Task
Show every line below where "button" can be found.

══ Material provided

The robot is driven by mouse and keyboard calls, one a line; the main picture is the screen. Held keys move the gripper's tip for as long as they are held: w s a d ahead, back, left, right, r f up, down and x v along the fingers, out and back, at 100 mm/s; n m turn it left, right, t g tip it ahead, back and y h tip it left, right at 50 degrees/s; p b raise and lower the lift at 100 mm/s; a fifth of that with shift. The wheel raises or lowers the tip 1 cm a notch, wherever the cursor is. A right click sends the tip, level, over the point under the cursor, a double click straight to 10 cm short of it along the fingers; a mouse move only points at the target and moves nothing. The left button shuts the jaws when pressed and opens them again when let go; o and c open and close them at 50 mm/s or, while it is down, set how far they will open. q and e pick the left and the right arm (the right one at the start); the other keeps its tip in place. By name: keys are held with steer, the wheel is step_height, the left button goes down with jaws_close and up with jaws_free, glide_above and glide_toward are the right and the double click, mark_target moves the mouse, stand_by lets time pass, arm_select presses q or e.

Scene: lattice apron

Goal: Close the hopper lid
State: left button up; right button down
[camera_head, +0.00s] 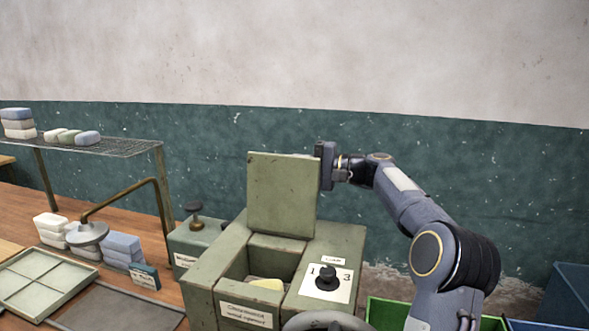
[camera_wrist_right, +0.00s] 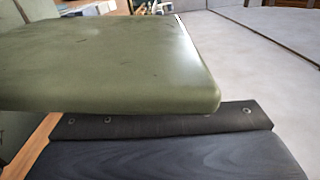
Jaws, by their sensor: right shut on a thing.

════

Exercise output
The robot is driven by mouse and keyboard calls, one a line; the main picture is the screen. Held keys move the gripper's tip for as long as they are held: w s a d ahead, back, left, right, r f up, down and x v along the fingers, out and back, at 100 mm/s; n m turn it left, right, t g tip it ahead, back and y h tip it left, right at 50 degrees/s; p b raise and lower the lift at 100 mm/s; a fifth of that with shift. The wheel raises or lowers the tip 1 cm a notch, wherever the cursor is. A right click sends the tip, level, over the point under the cursor, a double click straight to 10 cm short of it along the fingers; a mouse move only points at the target and moves nothing. The left button shuts the jaws when pressed and opens them again when let go; o and c open and close them at 50 mm/s or, while it is down, set how far they will open. q and e pick the left and the right arm (the right one at the start); the other keeps its tip in place. By name: keys are held with steer, the wheel is step_height, the left button goes down with jaws_close and up with jaws_free, glide_above and glide_toward are the right and the double click, mark_target moves the mouse, stand_by lets time pass, arm_select presses q or e.
State: left button up; right button down

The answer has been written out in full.